Das Projekt «Klimaneutrale Landwirtschaft Graubünden» beschreitet mit einem innovativen Konzept neue Wege, um einen Transformationsprozess zu initiieren. 52 Pilotbetriebe testen im «Freiluftlabor Graubünden» klimarelevante Massnahmen in der Praxis.

Im Zentrum des Projekts «Klimaneutrale Landwirtschaft Graubünden» steht die Co-Creation von Wissen und praktischer Umsetzung, um transformative Lernprozesse anzustossen.
Bild: Giorgio Hösli

Text: , Flury & Giuliani

In der Theorie steht der Landwirtschaft eine breite Palette an Möglichkeiten für mehr Klimaschutz zur Verfügung. Für eine effektive, flächendeckende Umsetzung von klimarelevanten Massnahmen fehlt ihr allerdings Wissen zu deren Praktikabilität und Skalierbarkeit.
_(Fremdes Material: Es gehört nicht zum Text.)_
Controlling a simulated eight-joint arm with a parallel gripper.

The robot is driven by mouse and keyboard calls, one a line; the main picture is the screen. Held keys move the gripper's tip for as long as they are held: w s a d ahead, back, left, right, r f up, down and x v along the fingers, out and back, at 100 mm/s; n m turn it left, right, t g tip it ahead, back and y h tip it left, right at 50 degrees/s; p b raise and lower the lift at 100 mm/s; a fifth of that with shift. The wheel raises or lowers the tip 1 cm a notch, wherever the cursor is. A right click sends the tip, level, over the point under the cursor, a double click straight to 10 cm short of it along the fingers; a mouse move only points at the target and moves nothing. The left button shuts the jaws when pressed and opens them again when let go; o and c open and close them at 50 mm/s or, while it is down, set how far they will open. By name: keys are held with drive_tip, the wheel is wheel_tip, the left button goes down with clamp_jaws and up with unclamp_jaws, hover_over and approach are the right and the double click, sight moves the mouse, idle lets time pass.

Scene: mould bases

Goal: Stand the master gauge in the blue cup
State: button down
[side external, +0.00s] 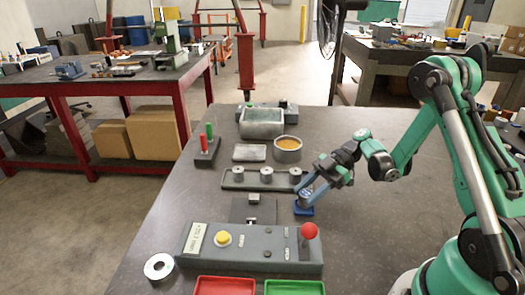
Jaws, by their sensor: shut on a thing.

Das 2020 von verschiedenen landwirtschaftlichen Akteurinnen und Akteure lancierte und vom Kanton finanzierte Projekt «Klimaneutrale Landwirtschaft Graubünden» setzt hier an: Es untersucht während zehn Jahren, welche Klimaschutz-und Anpassungsmassnahmen im Bergkanton sinnvoll sind, und wie die Gesamtheit der Betriebsleitenden motiviert und befähigt werden kann, einen Transformationsprozess in Richtung einer klimaneutralen Landwirtschaft zu vollziehen.
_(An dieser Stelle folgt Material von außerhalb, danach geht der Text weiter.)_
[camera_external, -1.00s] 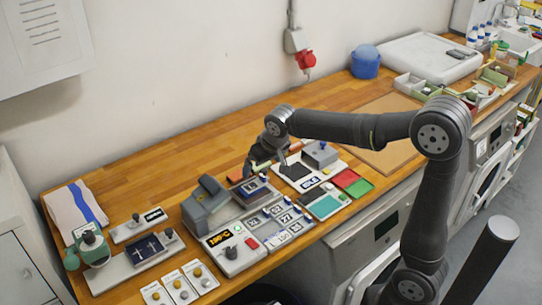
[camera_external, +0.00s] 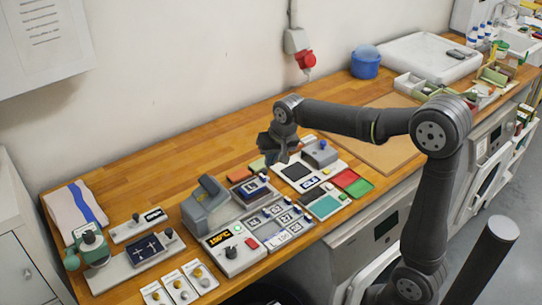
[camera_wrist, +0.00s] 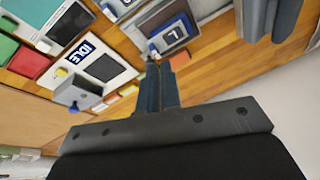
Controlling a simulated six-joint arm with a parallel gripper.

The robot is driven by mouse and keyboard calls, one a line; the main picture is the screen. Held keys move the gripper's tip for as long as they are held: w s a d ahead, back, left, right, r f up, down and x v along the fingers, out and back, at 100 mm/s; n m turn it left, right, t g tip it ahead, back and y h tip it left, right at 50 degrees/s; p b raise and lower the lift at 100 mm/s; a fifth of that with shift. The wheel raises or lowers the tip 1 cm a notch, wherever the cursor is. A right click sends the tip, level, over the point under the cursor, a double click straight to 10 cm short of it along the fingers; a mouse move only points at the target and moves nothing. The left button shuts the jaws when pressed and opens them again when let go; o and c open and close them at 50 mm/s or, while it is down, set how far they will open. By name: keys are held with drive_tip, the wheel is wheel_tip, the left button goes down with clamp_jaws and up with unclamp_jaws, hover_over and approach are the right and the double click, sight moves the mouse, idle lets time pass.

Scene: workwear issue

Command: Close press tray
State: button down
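The grey press (camera_external: 207,203) stands on the bench, left of centre in the external view. Beside it on the right is a dark, shallow tray (camera_external: 239,199) with a blue card (camera_external: 255,187) marked in white and a small blue knob. The tray also shows at the top of the wrist view (camera_wrist: 187,42), with the blue card in it. How far the tray sits from the press is hard to tell. My gripper (camera_external: 277,150) is above the bench, behind and right of the tray, touching nothing visible.
A white panel with a black pad and an IDLE display (camera_wrist: 98,65) lies right of the tray. A grey block (camera_external: 320,153) with a blue knob stands behind it. Red and green trays (camera_external: 353,182) are farther right. The bench behind the press is clear.

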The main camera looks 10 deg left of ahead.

Innovativer Ansatz ist nötig

Vorgängige Klimaprojekte zeigen, dass keine «one-fits-it-all»-Lösung zur Senkung von Treibhausgasen in der Landwirtschaft existiert. Die Handlungsoptionen der Betriebe variieren je nach Standort, Grösse oder Produktionssystem. Ausserdem sind die Wirkungsketten von Einzelmassnahmen in der Landwirtschaft schwer quantifizierbar und nicht verständlich für die Praxis aufgearbeitet. Entsprechend setzt die Projektleitung nicht auf gängige Fördermechanismen sondern auf neue Strategien, um transformative Lernprozesse anzustossen: Im Zentrum des Projekts steht die Co-Creation von Wissen und praktischer Umsetzung. Ein umfassendes Ausbildungsprogramm, Arbeitskreise sowie die gemeinsame Arbeit an Klimaprojekten sollen den Dialog und das gegenseitige Verständnis fördern und das erarbeitete Wissen bei möglichst vielen landwirtschaftlichen Akteuren verankern.
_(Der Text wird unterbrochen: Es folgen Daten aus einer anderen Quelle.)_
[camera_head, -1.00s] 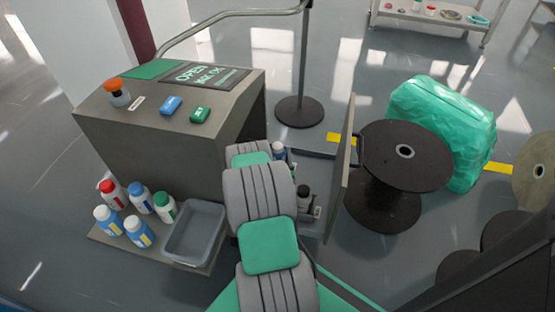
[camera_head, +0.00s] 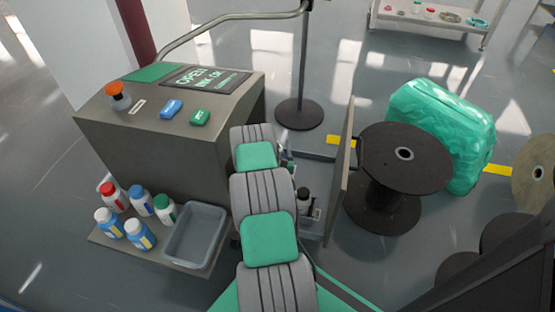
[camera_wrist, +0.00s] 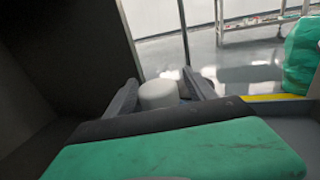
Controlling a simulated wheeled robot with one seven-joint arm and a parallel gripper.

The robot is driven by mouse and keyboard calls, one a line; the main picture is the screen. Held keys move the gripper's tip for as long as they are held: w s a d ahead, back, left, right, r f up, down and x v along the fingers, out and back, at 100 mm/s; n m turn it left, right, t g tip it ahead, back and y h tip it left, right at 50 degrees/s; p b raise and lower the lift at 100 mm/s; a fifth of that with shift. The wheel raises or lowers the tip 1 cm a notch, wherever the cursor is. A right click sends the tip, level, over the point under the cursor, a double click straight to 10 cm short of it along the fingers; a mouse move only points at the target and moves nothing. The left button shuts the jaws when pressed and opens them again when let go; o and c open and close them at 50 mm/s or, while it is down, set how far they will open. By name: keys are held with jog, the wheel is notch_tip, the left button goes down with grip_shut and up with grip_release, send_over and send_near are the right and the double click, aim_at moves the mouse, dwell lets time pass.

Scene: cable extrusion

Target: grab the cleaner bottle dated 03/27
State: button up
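In the wrist view my gripper (camera_wrist: 160,82) has its two dark fingers apart, one on each side of a white round cap (camera_wrist: 158,94). The bottle body under that cap is hidden, and I cannot tell whether the fingers touch it. A dark-capped bottle (camera_head: 303,201) stands right of my arm. No date is legible.
A grey bin (camera_head: 195,235) sits beside the shelf bottles. The control console (camera_head: 150,150) stands left of my arm. An upright panel (camera_head: 340,170) and a black cable spool (camera_head: 400,165) stand at right. A post (camera_head: 300,110) rises behind.

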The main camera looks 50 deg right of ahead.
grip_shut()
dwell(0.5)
Lernen, testen, verstehen, anpassen

Während den ersten fünf Projektjahren findet ein Experiment auf zwei Ebenen statt. Im «Freiluftlabor Graubünden» testen 52 Pilotbetriebe mit Hilfe von Beratenden und Forschenden innovative klimarelevante Massnahmen auf ihren Höfen. Gleichzeitig erfordert die komplexe Organisation mit vielen Beteiligten und unterschiedlichen Einzelprojekten auf Ebene des Projektmanagements Lernbereitschaft, Flexibilität und Anpassungsvermögen. Zwei Jahre nach Start des Projekts zeigen sich erste Erfolge aber auch Herausforderungen – auf Projektsteuerungsebene und in den Pilotprojekten.

Die Motivation der Mitwirkenden ist hoch, ebenso wie ihre Erwartungen ans Projekt. Die Pilotbetriebe möchten wissen, wie viel Treibhausgase sie mit Hilfe ihrer Massnahmen reduzieren. Der Kanton als Auftraggeber erwartet Erkenntnisse zu Instrumenten und Rahmenbedingungen, die für eine klimafreundliche Landwirtschaft nötig sind. Gleichzeitig zeigt der Austausch mit Forschenden, dass die Analyse von Einzelmassnahmen in der Praxis schwierig ist.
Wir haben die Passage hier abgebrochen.